►

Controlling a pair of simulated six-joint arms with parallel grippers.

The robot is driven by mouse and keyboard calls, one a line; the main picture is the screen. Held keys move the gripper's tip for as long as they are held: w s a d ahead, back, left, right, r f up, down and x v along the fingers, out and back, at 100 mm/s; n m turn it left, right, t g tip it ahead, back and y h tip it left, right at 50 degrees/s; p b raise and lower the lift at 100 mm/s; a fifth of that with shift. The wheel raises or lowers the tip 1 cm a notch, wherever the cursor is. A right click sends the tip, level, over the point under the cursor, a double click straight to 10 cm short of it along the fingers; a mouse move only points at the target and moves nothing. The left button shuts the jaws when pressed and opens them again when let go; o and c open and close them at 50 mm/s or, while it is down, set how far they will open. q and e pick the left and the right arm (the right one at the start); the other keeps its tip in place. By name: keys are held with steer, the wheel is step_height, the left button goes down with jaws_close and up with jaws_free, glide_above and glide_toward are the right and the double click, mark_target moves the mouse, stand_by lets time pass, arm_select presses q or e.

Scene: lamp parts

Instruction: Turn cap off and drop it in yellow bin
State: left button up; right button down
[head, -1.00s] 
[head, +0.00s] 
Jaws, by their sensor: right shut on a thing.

◄

WHAT THIS TASK INVOLVES: Take the line holding "Instruction: Turn cap" and all lines after it through the end of the data, and set them down exactly.

SOLUTION TO THIS TASK:
Instruction: Turn cap off and drop it in yellow bin
State: left button up; right button down
[head, -1.00s] 
[head, +0.00s] 
Jaws, by their sensor: right shut on a thing.

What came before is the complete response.